GST rollout: How India's biggest tax reform will benefit economy

The much-delayed GST rollout can help boost the India's GDP growth by 1 to 2 percent as this will help faster and cheaper movement of goods across the country with a uniform taxation structure.

By Ajeet Kumar | Updated: Jul 04, 2017, 13:59 PM IST
PlayGST rollout: How India's biggest tax reform will benefit economy

Zee Media Bureau/Ajeet Kumar

New Delhi: The biggest tax reform since independence, the GST, launched by President Pranab Mukherjee and Prime Minister Narendra Modi on the intervening night of June 30-July 1, catapults India into a select league of nations that have a single national sales tax.

The new tax regime has replaced the messy mix of more than a dozen state and central levies built up over seven decades, with a one national GST unifying the country's USD 2 trillion economy and 1.3 billion people into a common market.

The 66-year-old Constitution, which gives power to Centre to levy taxes like excise, and empowers states to collect retail sales taxes, was amended though the 122nd Constitution Amendment Bill.

The much-delayed GST rollout can help boost the India's GDP growth by 100-200 bps or (1 to 2 percent) as this will help faster and cheaper movement of goods across the country with a uniform taxation structure.
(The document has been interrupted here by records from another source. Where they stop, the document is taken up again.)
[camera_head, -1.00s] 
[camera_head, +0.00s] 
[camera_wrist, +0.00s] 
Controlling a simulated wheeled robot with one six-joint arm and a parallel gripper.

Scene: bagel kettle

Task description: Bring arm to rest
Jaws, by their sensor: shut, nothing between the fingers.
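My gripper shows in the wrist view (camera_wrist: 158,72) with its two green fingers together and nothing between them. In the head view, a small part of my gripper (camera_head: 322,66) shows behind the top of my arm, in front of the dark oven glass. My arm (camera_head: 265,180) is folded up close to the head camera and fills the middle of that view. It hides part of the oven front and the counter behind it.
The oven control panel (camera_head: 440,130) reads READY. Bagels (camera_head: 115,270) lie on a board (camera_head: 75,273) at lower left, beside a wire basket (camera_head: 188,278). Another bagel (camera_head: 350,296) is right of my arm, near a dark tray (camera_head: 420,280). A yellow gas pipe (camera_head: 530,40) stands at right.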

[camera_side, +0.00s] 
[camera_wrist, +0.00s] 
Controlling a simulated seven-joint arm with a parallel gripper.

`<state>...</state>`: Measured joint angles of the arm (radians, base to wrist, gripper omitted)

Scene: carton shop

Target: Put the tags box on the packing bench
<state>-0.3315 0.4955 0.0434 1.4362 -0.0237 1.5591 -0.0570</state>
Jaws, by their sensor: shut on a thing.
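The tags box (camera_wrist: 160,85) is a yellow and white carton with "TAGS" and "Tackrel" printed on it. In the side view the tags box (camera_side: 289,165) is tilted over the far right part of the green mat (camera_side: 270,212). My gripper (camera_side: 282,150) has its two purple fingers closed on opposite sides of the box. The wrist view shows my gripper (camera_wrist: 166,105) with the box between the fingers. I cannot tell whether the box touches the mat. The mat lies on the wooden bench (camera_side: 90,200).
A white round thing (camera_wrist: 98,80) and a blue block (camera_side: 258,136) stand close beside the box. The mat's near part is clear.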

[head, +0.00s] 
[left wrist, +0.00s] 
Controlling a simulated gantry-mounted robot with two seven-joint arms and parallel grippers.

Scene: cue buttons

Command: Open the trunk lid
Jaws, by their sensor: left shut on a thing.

New indirect taxation law is the most important reform towards creating a single market in India.

GST’s successful implementation would give a strong signal to the foreign investors about our ability to support business, besides; it will enable wide-scale changes in the tax structure which will have long term positive effects on our economy.


Currently, each state taxes goods that move across its borders at various rates, leading to multiple taxation.

The present taxation rate peaks at 26.5 percent (Cenvat of 14 percent, and VAT of 12.5 percent) apart from the state level corporate tax of 2 percent for transferring inter-state goods.

The proposed dual GST model (central GST and state GST) proposes to replace around 29 state and federal taxes and tariffs for a single tax at the point of sale. The current combined Centre and state statutory rates for most goods works out to be 26.5 percent but GST is expected to bring it down to 18-21 percent.

As per Care Ratings report, logistics industry is projected to grow at a compounded annual growth rate of 15-20 percent between 2015-16 and 2019-20 that will get a further boost.

Cost can also come down drastically as a one-nation-one- tax GST structure can massively reduce the long and winding queues at border check-points and other entry points within and between the states.

Another reason for lower logistics cost is that operators will be able to rationalize and restructure their warehouses and other logistical infrastructure.

Due to trade barriers such as the entry tax, local body tax, Octroi and other hurdles, trucks idle for 30-40 percent of the day, leading to huge man-hour and fuel losses, says the report.

Since GST will be levied on goods transportation and full credit will be available on interstate transactions, logistic cost is expected to come down by 1.5-2 percent of sales due to warehouse optimization and the resultant lower inventory cost.

According to a recent World Bank report, corporates can save up to 40 percent of their logistic costs incurred at check-posts and toll plazas.

According to the report, the higher growth of the logistic industry will be driven by e-commerce, GST rollout, government focus on local manufacturing, the new national integrated logistic policy, and 100 percent FDI in warehouses, food storage facilities etc.

But in spite of large potential, the industry remains entangled in complexities such as higher costs, a myriad of complex tax structures.

The logistic sector is primarily divided into four segments -- transportation, warehousing, freight forwarding and value-added logistics.

The transportation contributes the lion's chunk of 60 percent of the logistic pie, followed by warehousing compromising industrial and agricultural storage at 24.5 percent. Packaging and other related businesses constitutes the rest of the segment.

The existing interstate taxation system has forced companies to create and maintain warehouses in each state and at present each company has 20-30 warehouses, in addition to this 20-30 carry & forwarding agents in each state making the supply chain longer and inefficient.

While GST may push up inflation in the short term because the price of some goods will rise, economists say it will boost business activity and deter tax evasion. About 150 countries worldwide have some form of GST or VAT (Value Added Tax), according to the Organisation for Economic Cooperation and Development.